SAIC-owned MG Motor (Morris Garages) which entered the Indian market in 2017 by starting operations through its domestic entity – MG Motor India – and acquiring General Motors’ brownfield plant in Halol, Gujarat, is now looking to enhance the localisation content in its locally-made products.
Its maiden SUV, the MG Hector, which recently clocked the 50,000-unit production milestone since its introduction in June 2019, is also the first in line to drive the company’s new endeavour, which puts a greater emphasis on the localisation of electronics.
In an exclusive interview to our sister publication Autocar India, Rajeev Chaba, president and managing director, MG Motor India, said: “We have taken a step to enhance localisation in the Hector by a further 10 percent this year. Our teams are taking the challenge to even localise some of the electronics and modules which are currently being imported.”
“Presently, we have some electronics and modules coming from China, while at the same time, a lot of semiconductors and chips are coming from Europe as well,” he said.
In the present scenario, the Hector in its diesel form, comes with a gross localisation structure of 84 percent, with the 2.0-litre turbocharged engine being locally sourced from Fiat Chrysler Automobiles (FCA) in Ranjangaon, Pune. On the other hand, the petrol-powered variants of the SUV come with about 55 percent of local content with the 1.5-litre turbocharged petrol motor with an optional 48V mild-hybrid setup, comes fully imported.

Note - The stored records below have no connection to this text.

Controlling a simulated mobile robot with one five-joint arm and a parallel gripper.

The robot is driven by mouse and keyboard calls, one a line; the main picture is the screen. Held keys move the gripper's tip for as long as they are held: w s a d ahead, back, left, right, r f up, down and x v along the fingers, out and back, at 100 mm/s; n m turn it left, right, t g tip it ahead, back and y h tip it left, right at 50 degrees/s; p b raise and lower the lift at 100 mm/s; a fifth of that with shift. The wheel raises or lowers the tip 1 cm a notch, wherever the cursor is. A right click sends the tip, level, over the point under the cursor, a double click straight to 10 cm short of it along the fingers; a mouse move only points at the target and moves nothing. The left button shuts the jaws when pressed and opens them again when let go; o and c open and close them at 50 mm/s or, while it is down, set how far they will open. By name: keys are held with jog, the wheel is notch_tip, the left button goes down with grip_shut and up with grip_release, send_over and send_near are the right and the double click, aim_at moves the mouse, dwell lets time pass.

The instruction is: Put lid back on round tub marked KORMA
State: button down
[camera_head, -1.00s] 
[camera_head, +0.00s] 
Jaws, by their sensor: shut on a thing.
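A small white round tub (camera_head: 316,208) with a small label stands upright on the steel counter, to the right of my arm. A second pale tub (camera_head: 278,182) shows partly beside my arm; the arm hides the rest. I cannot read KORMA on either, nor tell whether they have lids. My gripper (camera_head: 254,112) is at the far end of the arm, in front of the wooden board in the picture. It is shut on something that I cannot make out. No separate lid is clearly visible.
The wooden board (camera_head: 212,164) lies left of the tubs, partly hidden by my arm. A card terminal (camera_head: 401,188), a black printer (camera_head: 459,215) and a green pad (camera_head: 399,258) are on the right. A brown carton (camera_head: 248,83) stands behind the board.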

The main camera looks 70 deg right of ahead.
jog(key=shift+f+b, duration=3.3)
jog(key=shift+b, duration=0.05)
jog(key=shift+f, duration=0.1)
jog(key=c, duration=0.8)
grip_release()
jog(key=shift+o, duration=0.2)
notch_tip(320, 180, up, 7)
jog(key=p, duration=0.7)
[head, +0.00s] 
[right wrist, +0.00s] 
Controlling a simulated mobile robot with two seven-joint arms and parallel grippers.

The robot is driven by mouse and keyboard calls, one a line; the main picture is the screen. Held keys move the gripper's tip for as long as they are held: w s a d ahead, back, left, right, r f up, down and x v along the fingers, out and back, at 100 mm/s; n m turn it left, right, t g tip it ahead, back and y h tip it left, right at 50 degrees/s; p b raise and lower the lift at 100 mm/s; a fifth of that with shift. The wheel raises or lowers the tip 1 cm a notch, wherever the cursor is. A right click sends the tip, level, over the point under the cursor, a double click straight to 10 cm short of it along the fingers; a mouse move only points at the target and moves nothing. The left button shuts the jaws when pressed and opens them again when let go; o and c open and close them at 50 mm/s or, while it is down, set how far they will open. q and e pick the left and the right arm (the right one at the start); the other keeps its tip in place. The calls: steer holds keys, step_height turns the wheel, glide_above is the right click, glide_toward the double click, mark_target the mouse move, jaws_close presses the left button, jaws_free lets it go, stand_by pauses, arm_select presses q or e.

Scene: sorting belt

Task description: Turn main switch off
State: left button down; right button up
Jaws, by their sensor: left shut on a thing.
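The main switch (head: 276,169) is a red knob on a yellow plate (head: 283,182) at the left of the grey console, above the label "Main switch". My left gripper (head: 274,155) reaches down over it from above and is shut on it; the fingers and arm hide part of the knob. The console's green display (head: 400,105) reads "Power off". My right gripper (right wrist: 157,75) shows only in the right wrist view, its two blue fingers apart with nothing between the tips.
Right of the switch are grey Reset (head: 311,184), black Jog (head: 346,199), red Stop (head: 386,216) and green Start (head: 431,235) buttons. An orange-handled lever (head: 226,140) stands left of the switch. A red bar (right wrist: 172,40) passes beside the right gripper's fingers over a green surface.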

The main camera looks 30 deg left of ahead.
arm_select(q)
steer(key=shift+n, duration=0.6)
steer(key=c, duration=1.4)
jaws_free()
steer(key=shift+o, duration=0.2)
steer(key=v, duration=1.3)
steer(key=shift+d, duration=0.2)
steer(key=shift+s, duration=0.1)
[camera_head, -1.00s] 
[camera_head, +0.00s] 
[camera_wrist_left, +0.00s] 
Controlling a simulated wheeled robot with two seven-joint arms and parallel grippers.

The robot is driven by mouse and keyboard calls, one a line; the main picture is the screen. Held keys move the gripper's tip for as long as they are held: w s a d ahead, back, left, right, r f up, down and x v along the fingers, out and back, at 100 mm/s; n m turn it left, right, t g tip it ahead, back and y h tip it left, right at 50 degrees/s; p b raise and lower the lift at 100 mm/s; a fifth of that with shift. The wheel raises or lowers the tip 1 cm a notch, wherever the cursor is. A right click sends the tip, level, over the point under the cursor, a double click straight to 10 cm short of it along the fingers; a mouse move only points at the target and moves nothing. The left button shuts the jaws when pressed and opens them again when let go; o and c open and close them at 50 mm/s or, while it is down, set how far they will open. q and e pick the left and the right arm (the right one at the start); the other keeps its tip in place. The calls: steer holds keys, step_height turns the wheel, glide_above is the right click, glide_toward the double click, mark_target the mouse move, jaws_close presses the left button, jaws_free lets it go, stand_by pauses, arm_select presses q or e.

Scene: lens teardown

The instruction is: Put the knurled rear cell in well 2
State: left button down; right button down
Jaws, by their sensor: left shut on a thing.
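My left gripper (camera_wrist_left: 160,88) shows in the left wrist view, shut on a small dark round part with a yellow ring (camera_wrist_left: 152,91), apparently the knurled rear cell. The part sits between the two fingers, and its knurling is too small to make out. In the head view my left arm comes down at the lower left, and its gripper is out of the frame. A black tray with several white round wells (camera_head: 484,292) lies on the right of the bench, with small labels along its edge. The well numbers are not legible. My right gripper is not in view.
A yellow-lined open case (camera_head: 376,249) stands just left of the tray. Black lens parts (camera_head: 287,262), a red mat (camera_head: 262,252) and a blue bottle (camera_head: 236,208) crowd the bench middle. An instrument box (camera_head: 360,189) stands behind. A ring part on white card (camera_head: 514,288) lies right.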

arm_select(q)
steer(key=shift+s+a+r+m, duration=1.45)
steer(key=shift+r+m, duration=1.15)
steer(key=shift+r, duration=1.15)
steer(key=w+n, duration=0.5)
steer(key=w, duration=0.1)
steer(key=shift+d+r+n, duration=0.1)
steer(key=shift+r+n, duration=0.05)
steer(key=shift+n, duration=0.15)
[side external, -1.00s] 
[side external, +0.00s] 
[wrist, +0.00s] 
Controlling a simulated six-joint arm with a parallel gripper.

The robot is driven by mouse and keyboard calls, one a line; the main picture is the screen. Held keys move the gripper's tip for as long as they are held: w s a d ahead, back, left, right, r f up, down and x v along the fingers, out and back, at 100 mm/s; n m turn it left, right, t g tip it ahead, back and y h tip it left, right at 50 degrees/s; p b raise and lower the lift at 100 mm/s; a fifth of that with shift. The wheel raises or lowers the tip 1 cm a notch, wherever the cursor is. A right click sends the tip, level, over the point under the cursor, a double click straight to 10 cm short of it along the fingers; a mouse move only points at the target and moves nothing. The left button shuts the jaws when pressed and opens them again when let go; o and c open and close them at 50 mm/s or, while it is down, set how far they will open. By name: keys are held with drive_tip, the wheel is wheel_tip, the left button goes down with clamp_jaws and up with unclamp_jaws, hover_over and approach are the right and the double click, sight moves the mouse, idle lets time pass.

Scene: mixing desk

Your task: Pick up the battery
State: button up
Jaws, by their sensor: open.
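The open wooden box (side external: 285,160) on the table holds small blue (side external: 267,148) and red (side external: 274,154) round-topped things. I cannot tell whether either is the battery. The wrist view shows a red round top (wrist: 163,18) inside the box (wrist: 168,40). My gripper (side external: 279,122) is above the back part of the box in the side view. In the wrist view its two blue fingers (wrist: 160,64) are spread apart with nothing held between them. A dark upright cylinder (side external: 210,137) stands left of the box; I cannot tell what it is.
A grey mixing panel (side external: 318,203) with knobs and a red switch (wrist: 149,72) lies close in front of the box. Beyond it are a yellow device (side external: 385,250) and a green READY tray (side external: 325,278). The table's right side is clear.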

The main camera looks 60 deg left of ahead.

Sharpened focus on localisation of powertrains
Going forward, the company is targeting to enhance localisation levels in the Hector from an average of 70 percent to up to 80 percent by end-2021.
According to Chaba, “We are going to spend Rs 200 crore this year to help vendors localise these components. We have programmes underway with MSMEs to drive this additional localisation in the Hector. We are spending a lot of energy and money in this accord.”
The company also aims to completely localise its powertrains going forward, and as per Chaba, “For powertrains to be localised, one requires a lot of volumes. But fortunately, in India it is possible even with 50,000 annual units. So, complete localisation of the powertrain is also on the cards for MG Motor India in the near future.”
Halol plant to produce 1,00,000 cars annually by 2022
MG took over the Halol facility from General Motors which was exiting the Indian market in 2017. The plant is currently capable of churning out 80,000 units annually, and handles the production of the Hector family (including the 6- and 7-seat Hector Plus), the ZS EV and the Gloster. “Right now, we can manage around 4,000-4,500 cars a month. The paint shop is a constraint, so we have two shifts operating there. In other lines, we have a single shift operation,” commented Chaba.
“Before we introduce our fourth car (Model K) in the third quarter of this year, we need to increase capacity to 7,000-8,000 units a month, and that’s what we are focusing on right now. This means, we can go up to 80,000-90,000 cars a year,” he said.
However, in a further push, the company plans to maximise the facility moving forward. “We are working on further expanding the capacity to probably 1,00,000-plus units in this plant itself,” said the MG India head. He hopes to achieve the target “by next year”, utilising all of the plant’s assets around the clock. “By having two complete shifts for the rest of the line, and three shifts for the paint shop, we can go up to 1,00,000 units,” he added. “But after that, we need to think about phase two, which is another plant.”